**Source data:**
+++

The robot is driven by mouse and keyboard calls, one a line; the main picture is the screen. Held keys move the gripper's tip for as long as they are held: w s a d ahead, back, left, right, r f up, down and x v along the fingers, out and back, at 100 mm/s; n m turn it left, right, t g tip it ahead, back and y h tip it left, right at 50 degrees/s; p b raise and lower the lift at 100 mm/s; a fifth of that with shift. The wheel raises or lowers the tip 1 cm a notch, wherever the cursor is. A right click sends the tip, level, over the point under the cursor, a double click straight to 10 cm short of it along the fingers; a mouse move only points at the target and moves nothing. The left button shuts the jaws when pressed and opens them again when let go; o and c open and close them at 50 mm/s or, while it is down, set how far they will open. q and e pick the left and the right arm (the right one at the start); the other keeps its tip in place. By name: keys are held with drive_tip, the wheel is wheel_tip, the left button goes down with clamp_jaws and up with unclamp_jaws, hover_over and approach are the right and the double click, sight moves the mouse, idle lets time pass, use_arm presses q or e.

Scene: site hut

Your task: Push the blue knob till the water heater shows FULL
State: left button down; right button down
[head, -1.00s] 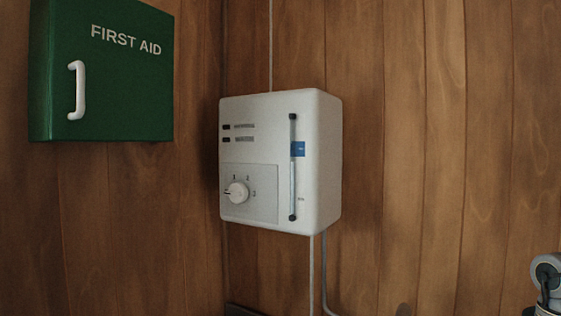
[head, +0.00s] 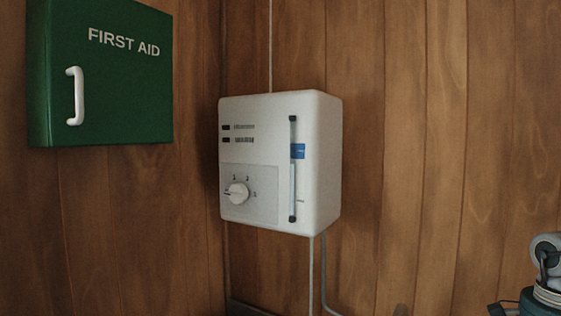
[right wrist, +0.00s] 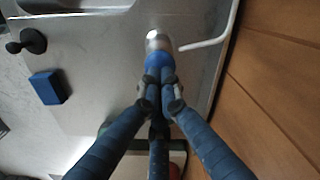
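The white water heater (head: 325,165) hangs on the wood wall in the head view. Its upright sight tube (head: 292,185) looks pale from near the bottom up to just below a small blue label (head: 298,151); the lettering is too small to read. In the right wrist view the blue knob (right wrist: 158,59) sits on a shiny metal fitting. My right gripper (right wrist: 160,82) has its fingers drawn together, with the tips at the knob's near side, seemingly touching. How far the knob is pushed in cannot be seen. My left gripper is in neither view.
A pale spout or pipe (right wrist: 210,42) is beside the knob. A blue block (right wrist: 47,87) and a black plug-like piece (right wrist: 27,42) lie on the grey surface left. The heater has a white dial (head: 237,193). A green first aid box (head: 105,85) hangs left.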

+++

**Task description:**
Reproduce every line exactly and omit all pictures.

**Correct result:**
The robot is driven by mouse and keyboard calls, one a line; the main picture is the screen. Held keys move the gripper's tip for as long as they are held: w s a d ahead, back, left, right, r f up, down and x v along the fingers, out and back, at 100 mm/s; n m turn it left, right, t g tip it ahead, back and y h tip it left, right at 50 degrees/s; p b raise and lower the lift at 100 mm/s; a fifth of that with shift. The wheel raises or lowers the tip 1 cm a notch, wherever the cursor is. A right click sends the tip, level, over the point under the cursor, a double click straight to 10 cm short of it along the fingers; a mouse move only points at the target and moves nothing. The left button shuts the jaws when pressed and opens them again when let go; o and c open and close them at 50 mm/s or, while it is down, set how far they will open. q and e pick the left and the right arm (the right one at the start); the other keeps its tip in place. By name: keys are held with drive_tip, the wheel is wheel_tip, the left button goes down with clamp_jaws and up with unclamp_jaws, hover_over and approach are the right and the double click, sight moves the mouse, idle lets time pass, use_arm presses q or e.

Scene: site hut

Your task: Push the blue knob till the water heater shows FULL
State: left button down; right button down
[head, -1.00s] 
[head, +0.00s] 
[right wrist, +0.00s] 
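The white water heater (head: 325,165) hangs on the wood wall in the head view. Its upright sight tube (head: 292,185) looks pale from near the bottom up to just below a small blue label (head: 298,151); the lettering is too small to read. In the right wrist view the blue knob (right wrist: 158,59) sits on a shiny metal fitting. My right gripper (right wrist: 160,82) has its fingers drawn together, with the tips at the knob's near side, seemingly touching. How far the knob is pushed in cannot be seen. My left gripper is in neither view.
A pale spout or pipe (right wrist: 210,42) is beside the knob. A blue block (right wrist: 47,87) and a black plug-like piece (right wrist: 27,42) lie on the grey surface left. The heater has a white dial (head: 237,193). A green first aid box (head: 105,85) hangs left.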

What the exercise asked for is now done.